Mike Wesch (youtube, http://mediatedcultures.net/ }website ), Assistant Professor of Cultural Anthropology at Kansas State University and 200 students at Kansas State University made a video called A Vision of Students Today. Throughout it is a haunting instrumental piece. Thankfully the piece is cited in the end credits and it was easy to track down.
- The artist is Tryad (t r y ^ d)
- The piece is Waltz Into the Moonlight
- There's more by that artist
There's much more by that group. It turns out that a couple of other pieces from the same creator group really speak to me. That little bit of work I did to learn and get more has enriched my life.
What if that original video were private? I think of it now and I feel as though something would be taken away from me. I also feel that same way when I think about all the possibilities which are being locked up every time a conversation is made private when it doesn't need to be.
Email strands ideas - ideas great and small - on a deserted island from which they may never return to the commons. We must make a conscious effort to free our conversations and their ideas, without personal bias as to their value, to let others stumble upon them and find their own enrichment.

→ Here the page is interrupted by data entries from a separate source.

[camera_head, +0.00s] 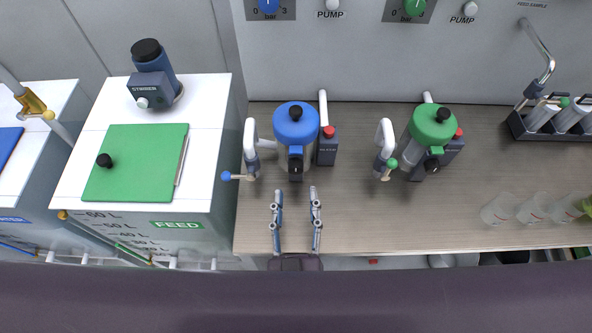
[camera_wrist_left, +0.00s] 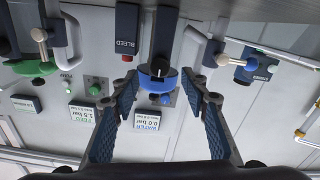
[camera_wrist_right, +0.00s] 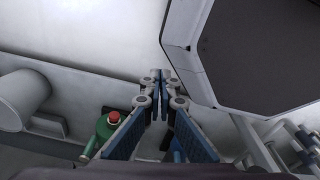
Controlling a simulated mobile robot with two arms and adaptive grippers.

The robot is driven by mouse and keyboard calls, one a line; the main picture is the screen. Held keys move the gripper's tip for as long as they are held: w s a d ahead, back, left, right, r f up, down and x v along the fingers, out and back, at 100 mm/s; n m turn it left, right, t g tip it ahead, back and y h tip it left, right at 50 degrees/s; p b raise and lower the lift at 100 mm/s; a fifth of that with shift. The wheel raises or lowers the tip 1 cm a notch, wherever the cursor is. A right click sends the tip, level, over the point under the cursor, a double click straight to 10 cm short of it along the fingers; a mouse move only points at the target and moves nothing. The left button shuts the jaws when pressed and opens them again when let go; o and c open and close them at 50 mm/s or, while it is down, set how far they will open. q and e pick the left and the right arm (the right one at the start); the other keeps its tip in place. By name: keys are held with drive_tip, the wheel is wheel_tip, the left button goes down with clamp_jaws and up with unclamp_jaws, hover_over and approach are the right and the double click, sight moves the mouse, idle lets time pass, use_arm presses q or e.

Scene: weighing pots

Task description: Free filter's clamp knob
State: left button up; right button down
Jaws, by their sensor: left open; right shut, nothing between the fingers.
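Two filters stand at the back of the wooden bench: one with a blue lid (camera_head: 295,124) and one with a green lid (camera_head: 432,126). The blue-lidded filter has a dark clamp piece with a knob (camera_head: 295,152) on its front side. My left gripper (camera_head: 296,190) is open just in front of this filter, apart from it. In the left wrist view the blue lid (camera_wrist_left: 157,80) and a black knob (camera_wrist_left: 158,73) show between the open fingers. My right gripper (camera_wrist_right: 161,72) is shut and empty; it does not show in the head view.
A valve with a blue-tipped handle (camera_head: 227,176) stands left of the blue filter. A dark box with a red button (camera_head: 327,145) is close on its right. A white tank with a green lid (camera_head: 140,165) is at left. Clear cups (camera_head: 530,208) stand at right. The bench middle is clear.

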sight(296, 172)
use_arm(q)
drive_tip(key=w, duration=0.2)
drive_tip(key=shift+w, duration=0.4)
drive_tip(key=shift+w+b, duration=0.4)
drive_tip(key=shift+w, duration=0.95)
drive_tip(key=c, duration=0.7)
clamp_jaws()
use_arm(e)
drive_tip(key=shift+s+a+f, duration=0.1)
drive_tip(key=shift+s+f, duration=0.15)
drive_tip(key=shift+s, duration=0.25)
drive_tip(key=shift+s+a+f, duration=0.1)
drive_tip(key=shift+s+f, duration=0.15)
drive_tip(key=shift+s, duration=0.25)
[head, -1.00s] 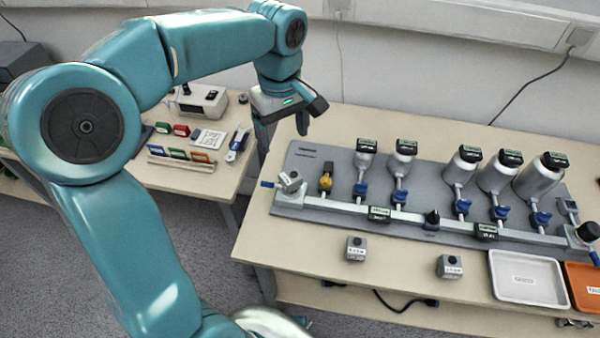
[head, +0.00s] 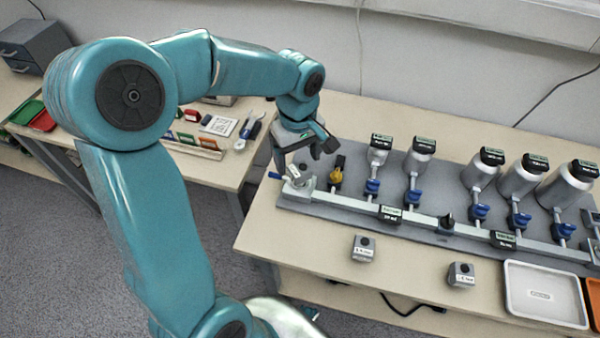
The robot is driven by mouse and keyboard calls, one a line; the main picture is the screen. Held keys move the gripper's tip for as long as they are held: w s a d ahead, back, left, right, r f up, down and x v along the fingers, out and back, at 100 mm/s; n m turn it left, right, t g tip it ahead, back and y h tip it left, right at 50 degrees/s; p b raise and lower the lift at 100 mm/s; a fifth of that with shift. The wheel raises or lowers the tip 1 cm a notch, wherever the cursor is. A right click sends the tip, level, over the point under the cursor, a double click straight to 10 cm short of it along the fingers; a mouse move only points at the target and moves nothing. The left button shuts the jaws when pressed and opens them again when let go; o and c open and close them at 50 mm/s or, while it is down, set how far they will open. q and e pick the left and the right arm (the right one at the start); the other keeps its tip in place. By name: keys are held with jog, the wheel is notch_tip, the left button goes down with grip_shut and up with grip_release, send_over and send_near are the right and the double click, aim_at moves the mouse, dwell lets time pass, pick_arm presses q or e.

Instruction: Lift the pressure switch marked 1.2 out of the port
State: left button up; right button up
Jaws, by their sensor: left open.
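A small grey block-shaped switch (head: 298,174) sits in the port at the left end of the metal manifold rail (head: 345,205); its marking is too small to read. My left gripper (head: 300,158) is open and empty, pointing down just above this switch, with its fingers near the top of it. I cannot tell whether they touch it. Two similar grey switches, a left one (head: 363,249) and a right one (head: 461,275), stand loose on the front of the table; their labels are not clearly legible. My right gripper is not in view.
A yellow valve (head: 336,176) stands close right of the port, followed by several grey cylinders with blue valves. A blue handle (head: 276,175) sticks out at the left. A white tray (head: 545,290) is at front right. The table's front left is bare.

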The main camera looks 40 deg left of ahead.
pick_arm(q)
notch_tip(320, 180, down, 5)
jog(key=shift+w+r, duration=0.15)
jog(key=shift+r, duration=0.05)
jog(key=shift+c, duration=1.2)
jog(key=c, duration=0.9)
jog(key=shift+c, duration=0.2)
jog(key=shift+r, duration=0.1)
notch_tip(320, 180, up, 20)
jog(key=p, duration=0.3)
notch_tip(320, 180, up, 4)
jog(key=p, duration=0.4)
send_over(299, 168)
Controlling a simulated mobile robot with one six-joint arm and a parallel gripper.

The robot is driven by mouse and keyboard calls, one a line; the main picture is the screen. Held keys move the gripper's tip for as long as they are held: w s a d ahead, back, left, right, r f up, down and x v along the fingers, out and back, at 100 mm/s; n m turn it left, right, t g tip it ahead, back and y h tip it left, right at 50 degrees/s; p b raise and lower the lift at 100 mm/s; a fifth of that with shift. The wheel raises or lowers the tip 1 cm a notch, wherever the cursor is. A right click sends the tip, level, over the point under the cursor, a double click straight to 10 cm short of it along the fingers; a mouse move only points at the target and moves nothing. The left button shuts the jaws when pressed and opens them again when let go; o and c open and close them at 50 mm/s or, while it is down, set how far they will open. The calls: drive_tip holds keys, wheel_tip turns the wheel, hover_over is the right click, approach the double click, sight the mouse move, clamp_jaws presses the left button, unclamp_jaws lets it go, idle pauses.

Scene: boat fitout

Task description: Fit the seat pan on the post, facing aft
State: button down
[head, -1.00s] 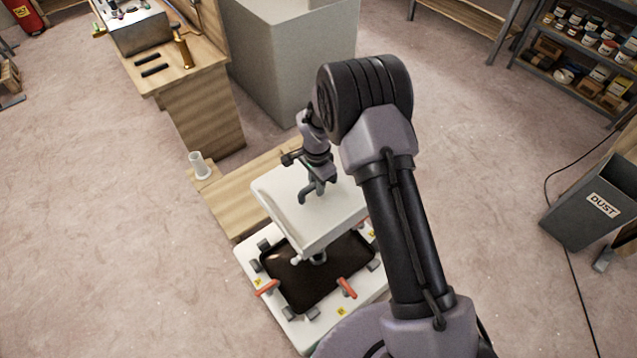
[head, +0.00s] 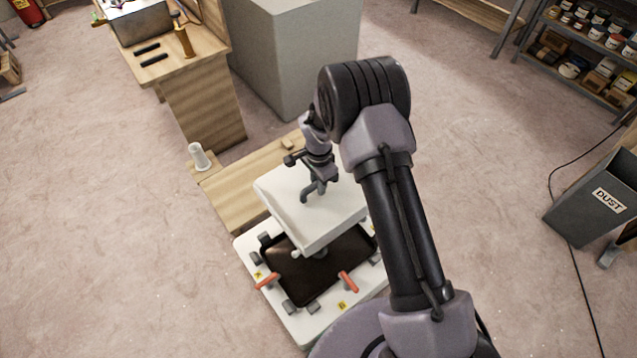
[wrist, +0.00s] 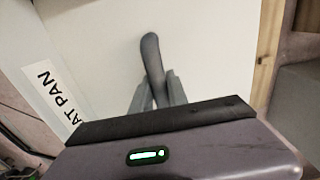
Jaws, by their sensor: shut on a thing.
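The seat pan (head: 295,210) is a white slab, held tilted over the black tray. In the wrist view its white face (wrist: 110,40) fills the upper left and carries a label (wrist: 52,95), of which "AT PAN" is readable. My gripper (head: 316,186) is above the pan, shut on a grey bar-like grip (wrist: 152,55) on its upper face. A white knob shows under the pan's near edge; most of the underside is hidden. A short white upright post (head: 199,157) stands on the wooden platform's left corner, left of the pan and apart from it.
The low wooden platform (head: 228,203) runs behind the pan. A wooden bench (head: 203,100) and a large grey block (head: 290,60) stand beyond. Below the pan is a black tray (head: 320,275) with clamps and orange levers. A DUST bin (head: 590,212) stands right. Left floor is clear.

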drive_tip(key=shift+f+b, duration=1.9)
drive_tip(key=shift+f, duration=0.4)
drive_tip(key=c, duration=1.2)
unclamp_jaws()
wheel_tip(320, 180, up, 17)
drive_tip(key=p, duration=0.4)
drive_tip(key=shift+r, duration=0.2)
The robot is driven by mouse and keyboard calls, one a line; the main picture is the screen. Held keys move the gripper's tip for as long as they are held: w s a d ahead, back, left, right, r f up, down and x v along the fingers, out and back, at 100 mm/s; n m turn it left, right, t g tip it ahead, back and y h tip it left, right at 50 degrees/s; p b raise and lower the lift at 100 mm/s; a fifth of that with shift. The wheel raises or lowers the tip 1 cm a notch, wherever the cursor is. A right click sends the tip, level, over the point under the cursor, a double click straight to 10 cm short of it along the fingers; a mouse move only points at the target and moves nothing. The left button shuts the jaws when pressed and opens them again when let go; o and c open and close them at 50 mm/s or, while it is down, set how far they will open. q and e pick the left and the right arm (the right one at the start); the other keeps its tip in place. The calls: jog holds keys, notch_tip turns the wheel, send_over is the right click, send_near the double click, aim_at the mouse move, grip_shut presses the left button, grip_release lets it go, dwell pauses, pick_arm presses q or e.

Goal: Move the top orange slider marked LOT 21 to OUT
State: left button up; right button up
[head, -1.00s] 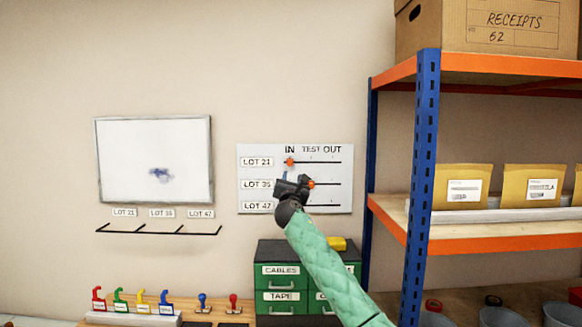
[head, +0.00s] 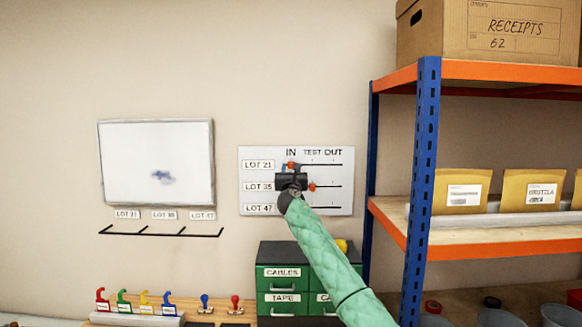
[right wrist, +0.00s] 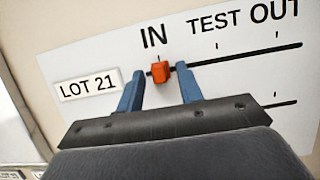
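The top orange slider (head: 291,165) sits under IN on the LOT 21 line of the white wall board (head: 247,196). In the right wrist view the slider (right wrist: 159,72) stands between the tips of two blue fingers, with a gap on each side. My right gripper (right wrist: 160,82) is open; in the head view it (head: 291,171) is just below the slider, in front of the board. OUT is at the right end of the line (right wrist: 285,47). My left gripper is not in view.
Another orange slider (head: 312,187) is on the LOT 35 line, right of my gripper. My gripper and arm hide part of the lower lines. A blue-and-orange shelf (head: 427,150) stands right of the board, and green drawers (head: 283,256) stand below.

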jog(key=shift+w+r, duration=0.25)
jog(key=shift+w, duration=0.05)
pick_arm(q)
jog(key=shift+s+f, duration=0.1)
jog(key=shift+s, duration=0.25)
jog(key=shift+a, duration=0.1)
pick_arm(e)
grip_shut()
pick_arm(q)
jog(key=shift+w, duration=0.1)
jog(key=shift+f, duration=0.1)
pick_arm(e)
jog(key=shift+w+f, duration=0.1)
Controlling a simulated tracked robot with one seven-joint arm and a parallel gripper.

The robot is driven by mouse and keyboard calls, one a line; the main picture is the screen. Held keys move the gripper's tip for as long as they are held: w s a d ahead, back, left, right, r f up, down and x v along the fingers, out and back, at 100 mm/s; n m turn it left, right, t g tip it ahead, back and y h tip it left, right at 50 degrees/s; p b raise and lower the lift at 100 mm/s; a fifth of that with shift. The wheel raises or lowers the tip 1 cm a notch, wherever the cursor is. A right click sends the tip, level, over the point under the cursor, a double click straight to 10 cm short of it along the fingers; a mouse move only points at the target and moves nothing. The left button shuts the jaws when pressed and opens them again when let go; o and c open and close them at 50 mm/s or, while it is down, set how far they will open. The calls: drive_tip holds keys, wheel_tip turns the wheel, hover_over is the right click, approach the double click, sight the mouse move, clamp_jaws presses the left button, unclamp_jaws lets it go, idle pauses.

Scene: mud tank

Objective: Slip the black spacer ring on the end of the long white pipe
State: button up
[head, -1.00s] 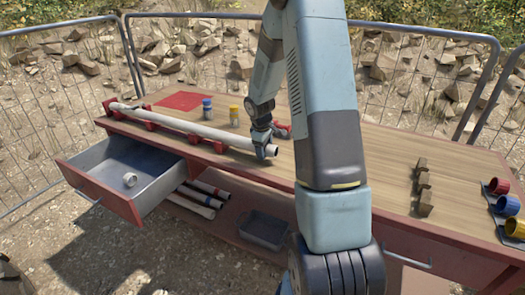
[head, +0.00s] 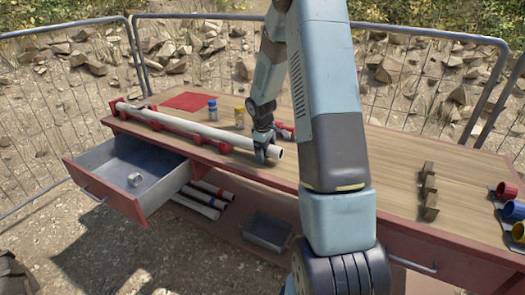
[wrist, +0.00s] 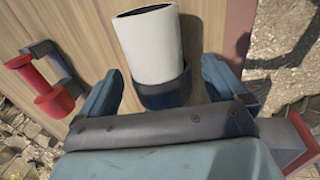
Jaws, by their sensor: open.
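The long white pipe (head: 205,131) lies in red holders along the table, its open end (head: 279,152) pointing right. In the wrist view the pipe's end (wrist: 148,45) shows its dark mouth at the top. The black spacer ring (wrist: 168,92) is around the pipe, a short way back from that mouth. My gripper (head: 263,150) straddles the pipe near its end. In the wrist view my gripper (wrist: 163,72) is open, with one finger on each side of the ring and gaps between. The ring's underside is hidden.
A drawer (head: 105,192) stands open at the left with a pale ring (head: 135,180) inside. Blue-capped (head: 212,108) and yellow (head: 239,117) bottles stand behind the pipe. The table between is clear.

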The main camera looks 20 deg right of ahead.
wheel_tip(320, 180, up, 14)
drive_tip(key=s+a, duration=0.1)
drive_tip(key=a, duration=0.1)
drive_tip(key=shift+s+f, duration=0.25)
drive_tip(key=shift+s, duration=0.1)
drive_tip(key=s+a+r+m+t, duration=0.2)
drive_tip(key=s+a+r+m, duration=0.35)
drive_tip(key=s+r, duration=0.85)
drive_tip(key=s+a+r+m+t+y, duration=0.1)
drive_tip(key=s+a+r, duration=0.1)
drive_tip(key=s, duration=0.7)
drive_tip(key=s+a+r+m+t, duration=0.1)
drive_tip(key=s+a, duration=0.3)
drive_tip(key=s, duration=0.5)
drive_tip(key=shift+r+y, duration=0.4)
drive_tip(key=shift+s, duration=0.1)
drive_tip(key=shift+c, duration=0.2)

Ideas want to be free. Ideas need to be free. We are social creatures, and we as individuals and as a society benefit greatly by being social. Open communication is the foundation of all of our education, our science and technology, our economics and politics, and all of our creative arts. It is the reason our culture and our civilization have flourished and continue to flourish.
Get the ideas out there, and the next challenge is to provide open tools and the skills necessary to sift through it all. We've taken baby steps to that end, and hopefully those tools and requirements for their use will stay open enough for the public benefit. But all of this is another topic for another time. (Support network neutrality! )
This bit of writing was inspired by an email. I didn't lock these ideas down in a reply to that email. Are you glad?